“The Museum is delighted to showcase these important works from the Hispanic Society Museum & Library to our audiences in Houston,” said Gary Tinterow, director, the Margaret Alkek Williams Chair, the Museum of Fine Arts, Houston. “We are grateful to our partners at the Society for lending us this spectacular show.”
Exhibition Overview
The exhibition is organized into six sections: Antiquity in Spain, Medieval Spain, Golden Age Spain, Viceregal and 19th-Century Latin America, Enlightenment in Spain, and Modern Spain.
Antiquity in Spain
The Society’s antiquities collection, the largest outside of Spain, extensively illustrates the ancient history of the Iberian Peninsula. The exhibition begins with an impressive group of metalwork from the Celtiberian culture (c. 150–72 BC), including silver bracelets, torques, and fibula.
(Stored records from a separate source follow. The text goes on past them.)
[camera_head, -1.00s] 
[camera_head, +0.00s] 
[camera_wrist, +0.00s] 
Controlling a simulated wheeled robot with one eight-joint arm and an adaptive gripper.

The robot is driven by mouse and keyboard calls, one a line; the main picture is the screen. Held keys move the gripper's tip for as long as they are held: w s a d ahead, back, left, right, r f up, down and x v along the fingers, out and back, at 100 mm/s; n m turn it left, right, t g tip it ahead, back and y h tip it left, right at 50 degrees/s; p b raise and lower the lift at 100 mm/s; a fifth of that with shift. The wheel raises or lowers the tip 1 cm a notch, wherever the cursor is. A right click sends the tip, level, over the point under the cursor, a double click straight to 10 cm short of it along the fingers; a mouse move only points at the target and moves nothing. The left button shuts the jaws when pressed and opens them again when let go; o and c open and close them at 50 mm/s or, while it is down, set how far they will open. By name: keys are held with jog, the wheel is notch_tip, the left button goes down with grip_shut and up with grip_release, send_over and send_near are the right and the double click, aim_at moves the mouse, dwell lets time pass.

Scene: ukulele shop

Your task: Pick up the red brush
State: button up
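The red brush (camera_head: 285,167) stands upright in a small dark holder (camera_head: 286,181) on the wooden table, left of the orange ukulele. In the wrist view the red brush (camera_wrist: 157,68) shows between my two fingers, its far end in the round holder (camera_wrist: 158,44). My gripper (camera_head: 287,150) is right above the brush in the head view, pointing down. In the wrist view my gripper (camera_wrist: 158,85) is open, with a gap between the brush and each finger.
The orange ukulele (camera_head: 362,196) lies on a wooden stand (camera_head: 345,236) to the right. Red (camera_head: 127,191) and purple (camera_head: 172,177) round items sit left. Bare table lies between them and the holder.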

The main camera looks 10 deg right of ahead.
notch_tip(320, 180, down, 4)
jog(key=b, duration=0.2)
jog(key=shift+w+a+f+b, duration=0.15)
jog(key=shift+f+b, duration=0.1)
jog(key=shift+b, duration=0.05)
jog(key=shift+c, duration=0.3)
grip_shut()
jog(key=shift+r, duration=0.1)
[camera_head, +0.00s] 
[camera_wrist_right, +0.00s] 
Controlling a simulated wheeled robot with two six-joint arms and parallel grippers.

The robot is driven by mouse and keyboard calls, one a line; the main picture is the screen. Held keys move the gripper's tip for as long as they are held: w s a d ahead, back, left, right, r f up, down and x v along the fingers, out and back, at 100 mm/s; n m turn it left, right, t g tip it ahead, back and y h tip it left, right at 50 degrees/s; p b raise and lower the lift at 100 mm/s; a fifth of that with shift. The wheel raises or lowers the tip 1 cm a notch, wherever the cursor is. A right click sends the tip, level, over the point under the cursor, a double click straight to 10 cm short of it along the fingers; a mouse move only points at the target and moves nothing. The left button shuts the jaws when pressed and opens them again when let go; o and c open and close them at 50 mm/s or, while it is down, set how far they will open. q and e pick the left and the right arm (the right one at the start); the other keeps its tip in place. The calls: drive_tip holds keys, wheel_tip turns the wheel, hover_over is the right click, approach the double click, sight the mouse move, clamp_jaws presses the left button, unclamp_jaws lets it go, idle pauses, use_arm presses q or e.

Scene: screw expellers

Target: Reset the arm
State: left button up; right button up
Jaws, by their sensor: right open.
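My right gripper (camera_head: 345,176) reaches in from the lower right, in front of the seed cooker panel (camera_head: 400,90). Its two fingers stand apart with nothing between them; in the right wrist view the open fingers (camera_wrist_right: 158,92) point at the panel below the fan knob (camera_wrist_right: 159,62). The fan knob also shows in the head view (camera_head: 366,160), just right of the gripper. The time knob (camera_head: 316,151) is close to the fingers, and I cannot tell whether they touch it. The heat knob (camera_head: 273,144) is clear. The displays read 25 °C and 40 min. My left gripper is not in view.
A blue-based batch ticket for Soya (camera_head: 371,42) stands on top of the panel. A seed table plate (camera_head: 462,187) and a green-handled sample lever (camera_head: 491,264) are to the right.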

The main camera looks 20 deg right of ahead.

Beginning in the 3rd century BC, the Romans made their way into Spain, eventually controlling the entire Iberian Peninsula for 500 years, until the 5th century AD The Society holds a large collection of Roman works including marble sculptures, small bronze sculptures and implements, mosaics, silver, ceramics, and glass.
Medieval Spain
As the Roman Empire declined, Sueves, Vandals, and Visigoths occupied the Iberian Peninsula, with the Visigoths ultimately dominating and establishing their capital in Toledo in the 5th century. Under the rule of the Christianized Visigoths, art in the form of metalwork, mostly jewelry and buckles, and stone reliefs, provides a glimpse into the culture of this originally Germanic people, who kept themselves largely separate from their Iberian subjects. Some two centuries later the Visigoths were themselves displaced by Muslims who moved from North Africa. The ascendancy of Islam is documented through remarkable sculpture, ivories, ceramics, textiles, and metalwork.
Golden Age Spain
The largest section of the exhibition is devoted to the Spanish Golden Age, a period of approximately 150 years from the mid-16th to the late-17th century that witnessed the expansion of Spain’s empire to the New World and the flourishing of Spanish art under the patronage of the Spanish Habsburg dynasty and the Spanish Empire. It was during this period that such masters as Diego Velázquez, Francisco de Zurbarán, Bartolomé Esteban Murillo, and Jusepe de Ribera painted their celebrated works—many of which are seen in this exhibition—including Velázquez’s late masterpiece Camillo Astalli, Known as Cardinal Pamphili, c. 1650–51. Artists from beyond the Iberian Peninsula were also commissioned, among them the Italian-trained Greek painter Domenikos Theotokopoulos, called El Greco. His Holy Family, c. 1585, evokes the deep spirituality of the artist’s religious imagery at a time of reform and renewal in the Catholic Church.